In an email April 2, Dr. Jennifer Lancaster, Vice President for Academic Affairs, wrote that professors are learning what works and what they need to do to further adapt. They also asked that students give them a chance.
Based on observation, freshman Okemba Coutain said, “They are doing really well. They are willing to learn because you know, not everyone is good with technology. They’re really making an effort to make Zoom work.”
Behrouz Tabrizi, an economics professor who has been teaching at St. Francis College for 23 of his 40-year career, said some students aren’t mentally prepared for online classes.
Coutain, who is currently taking six courses, moved from having none online to having all his courses online. He described his situation as being scary and believes that his productivity level has dropped as compared to his performance at the beginning of the semester.
“It’s been really challenging because due to the situation, I feel kind of withdrawn, I feel kind of depressed to be able to do this work right now, it’s hard,” Coutain said. “I try to pray a lot because that helps me to get through this, but mentally, I am a mess right now.”
Dr. Michel had mixed thoughts on students’ performance. “Some students are really blossoming under the system and I think they’re working really well, and I’ve had a few students who have dropped by the wayside,” she said.
She acknowledged the fact that some students have challenging situations, and some may not have the necessary resources, but she said that she still tries to reach out.
Professors across the college are making accommodations and working with students to help them succeed. Before, professor Tabrizi’s office would only be open to students on certain days. Now, it is always open to his students. “The amazing part of being online is professors are sitting home, students are sitting home, you can meet anytime,” he said.
Freshman Tehilla Seuraj said that professors “have been reasonable. They are saying reach out if there are any problems or reach out if you can’t turn in an assignment on time.”
To provide more flexibility to students with their studies, St. Francis College instituted a new Pass/No Credit (P/NC) policy. The optional policy does not excuse students from the required work in their courses. However, it allows students to replace their grade on their transcript with a “P” if they achieve a letter grade of D or higher, or an “NC” if they fail to meet the learning outcomes of the course. Neither the “P” nor “NC” will affect the student’s GPA. Students still have the option to receive letter grades for their courses if they do not want to choose the P/NC option.
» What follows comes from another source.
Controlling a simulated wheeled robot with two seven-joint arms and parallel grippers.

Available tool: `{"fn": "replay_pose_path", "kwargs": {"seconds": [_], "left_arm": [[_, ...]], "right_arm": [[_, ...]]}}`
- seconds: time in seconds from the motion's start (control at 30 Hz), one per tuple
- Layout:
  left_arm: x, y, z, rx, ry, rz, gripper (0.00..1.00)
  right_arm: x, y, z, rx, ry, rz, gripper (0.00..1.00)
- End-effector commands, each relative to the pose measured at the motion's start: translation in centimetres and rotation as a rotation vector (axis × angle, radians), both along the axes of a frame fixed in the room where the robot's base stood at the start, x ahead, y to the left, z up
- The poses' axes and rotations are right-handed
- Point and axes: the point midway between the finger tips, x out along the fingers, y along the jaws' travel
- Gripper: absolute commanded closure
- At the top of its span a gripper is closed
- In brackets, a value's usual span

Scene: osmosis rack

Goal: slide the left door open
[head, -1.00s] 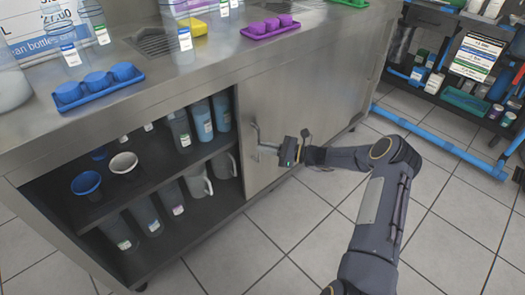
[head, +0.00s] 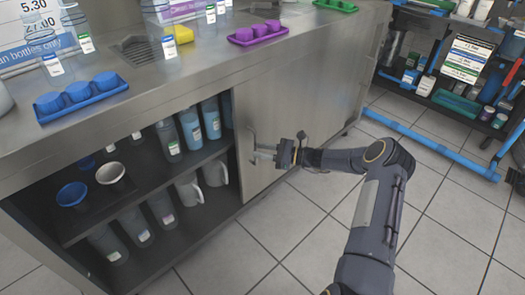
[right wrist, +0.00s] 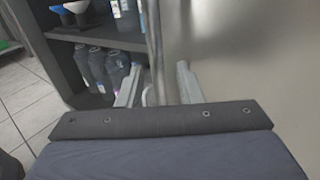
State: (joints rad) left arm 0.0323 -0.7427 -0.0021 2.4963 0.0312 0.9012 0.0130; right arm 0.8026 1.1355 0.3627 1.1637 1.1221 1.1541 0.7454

Both Dr. Michel and Professor Tabrizi like the idea of the P/NC policy. “I think it is very fair, it is an excellent decision,” said Professor Tabrizi. “School really taking care of its students. Some colleges put it in place for every student, it is not fair. In our college, the final decision — we leave it to you.”
Although some students are grateful for this policy, some students don’t plan to use it. “I thought it was a good idea until I actually saw what the policy was about,” Seuraj said. “If they were giving you a passing grade then yeah, I would’ve agreed with it. But when they said that the passing grade is a ‘P,’ I mean, a ‘P,’ what is a ‘P’? From what I saw, I didn’t like it.”
St. Francis College is trying its best to make this transition work for both students and members of staff. “I really hope we could get back to school one day. I miss my friends, I miss my school, I miss my life,” said Coutain.